4作目『デブリーズ』の牧監督も演出の裏話を披露。

 

「自主映画を制作していた時は5千円くらいの予算で作品を作っていたのですが、今回、自主映画とは比べ物にならないくらいのお金を使って作品を作れるということなので、せっかくならこれまで作れなかったような映画を撮ろうということで、それは何だろうと考えたときにSFだ!とおもって、美術や衣装もやりたくてこんなストーリーになりました。楽しそうにしてる、ニヤニヤしてるとは現場でよく言われます。俳優さんに顔をすごい見られている感じがあって、僕のニヤニヤをヒントに向こうも答えを手繰り寄せている感じがあって、そうやって感情を表に出すことは共有する一つの手段なのかなと今 はおもっています。本当にいい演技のときは『フッ』という、笑ってしまった音がきっと入ってしまっているとおもいます(笑)」

若手監督育成プロジェクト。
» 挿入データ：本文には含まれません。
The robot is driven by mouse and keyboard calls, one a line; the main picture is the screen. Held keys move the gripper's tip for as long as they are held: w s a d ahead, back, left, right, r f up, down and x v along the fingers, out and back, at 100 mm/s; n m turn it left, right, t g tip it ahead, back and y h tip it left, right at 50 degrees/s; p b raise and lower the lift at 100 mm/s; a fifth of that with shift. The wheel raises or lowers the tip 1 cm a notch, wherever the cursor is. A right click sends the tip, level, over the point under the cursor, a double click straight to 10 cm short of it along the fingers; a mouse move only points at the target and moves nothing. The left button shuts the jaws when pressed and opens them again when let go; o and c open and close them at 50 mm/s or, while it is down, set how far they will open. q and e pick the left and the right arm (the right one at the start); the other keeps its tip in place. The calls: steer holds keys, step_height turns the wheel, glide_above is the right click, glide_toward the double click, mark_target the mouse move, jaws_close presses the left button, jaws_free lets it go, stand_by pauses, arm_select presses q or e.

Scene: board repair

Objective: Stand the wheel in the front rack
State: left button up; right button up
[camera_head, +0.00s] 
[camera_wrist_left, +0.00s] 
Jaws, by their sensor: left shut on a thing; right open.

修了者の長編劇場公開続く

「ndjc(New Directions in Japanese Cinema)」とは、次代を担う若手映画作家の発掘と育成を目的に特定非営利活動法人映像産業振興機構(VIPO、理事長:松谷孝征)が文化庁から委託を受けて2006年度より運営する人材育成事業。

 

 優れた若手映画作家を公募し、本格的な映像制作技術と作家性を磨くために必要な知識や技術を継承するためのワークショップや製作実地研修を実施するとともに、作品発表の場も提供しています。

 

これまでにも修了者の長編劇場公開が続いており、吉野耕平監督作『ハケンアニメ!』(22)、藤澤浩和監督作『ツーアウトフルベース』(22)、三宅伸行監督作『世の中にたえて桜のなかりせば』(22)、板橋基之監督作『Bridal, my Song』(22)、真田幹也監督作『ミドリムシの姫』(22)のほか、今年も松永大司監督作『エゴイスト』(23)、草苅勲監督作『死体の人』(23)の公開が控えています。

 

 

[上映スケジュール]

<東京>

期間▶2月 17日(金)~23日(木・祝) 連日18:30~

場所▶角川シネマ有楽町

 

<名古屋>

期間▶3月10日(金)~16日(木) 連日18:00~

場所▶ミッドランドスクエア シネマ

舞台挨拶▶3月11日(土): 映画パーソナリティの松岡ひとみと、ndjc2022監督4名によるトークセッション。

 

<大阪>

期間▶3月17日(金)~23日(木) 連日18:00~

場所▶シネ・リーブル梅田

舞台挨拶▶3月18日(土):映画パーソナリティの津田なおみと、ndjc2022監督4名によるトークセッション。